Written request:
Return only the number of lines that hold "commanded".

Recorded data:
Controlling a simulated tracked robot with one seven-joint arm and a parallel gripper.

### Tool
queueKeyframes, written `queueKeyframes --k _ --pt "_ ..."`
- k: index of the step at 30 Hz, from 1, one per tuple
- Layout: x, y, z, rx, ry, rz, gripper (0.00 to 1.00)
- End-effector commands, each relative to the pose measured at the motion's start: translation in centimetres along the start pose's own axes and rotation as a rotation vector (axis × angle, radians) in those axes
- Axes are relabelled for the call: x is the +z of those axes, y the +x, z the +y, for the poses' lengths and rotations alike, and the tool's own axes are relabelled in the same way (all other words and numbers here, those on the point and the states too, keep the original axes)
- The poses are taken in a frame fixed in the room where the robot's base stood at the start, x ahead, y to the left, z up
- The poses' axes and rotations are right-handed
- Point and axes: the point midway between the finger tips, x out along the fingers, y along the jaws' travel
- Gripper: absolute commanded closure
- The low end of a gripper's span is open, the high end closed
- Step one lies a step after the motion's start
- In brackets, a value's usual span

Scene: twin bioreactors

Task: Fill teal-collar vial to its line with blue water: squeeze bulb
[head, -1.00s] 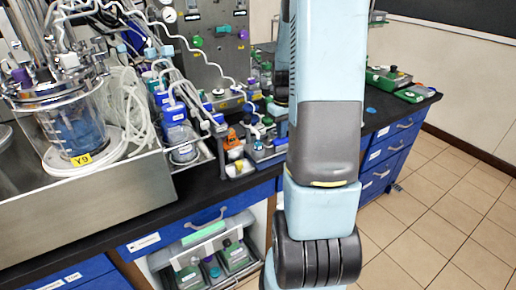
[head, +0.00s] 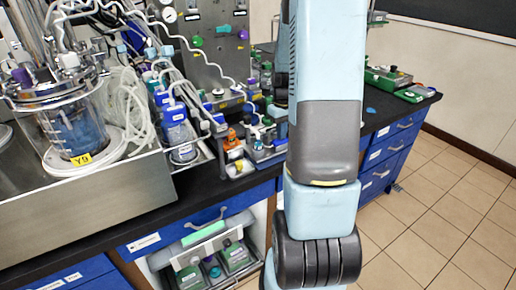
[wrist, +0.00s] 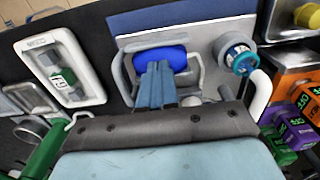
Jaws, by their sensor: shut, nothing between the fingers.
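In the wrist view, a blue oval bulb (wrist: 160,53) sits inside a grey frame on a light metal plate. My gripper (wrist: 158,68) is shut and empty, and its blue fingertips overlap the near edge of the bulb. I cannot tell whether they press on it. A vial with a teal collar (wrist: 240,58) stands to the right of the bulb, seen from above; its line and water level are hidden. In the head view my arm covers the gripper, and I cannot make out the bulb or the vial for certain.
In the wrist view, a white-rimmed tray (wrist: 87,70) with a green-labelled piece lies left. Orange, purple and green labelled blocks (wrist: 295,125) crowd the right, and a green cylinder (wrist: 45,150) is lower left. In the head view a glass vessel (head: 75,125) stands left on the bench.

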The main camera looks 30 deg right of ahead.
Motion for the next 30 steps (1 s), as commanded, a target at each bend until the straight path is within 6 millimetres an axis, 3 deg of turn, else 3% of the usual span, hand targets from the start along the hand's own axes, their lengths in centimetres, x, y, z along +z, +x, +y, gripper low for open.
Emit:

Expected answer:
2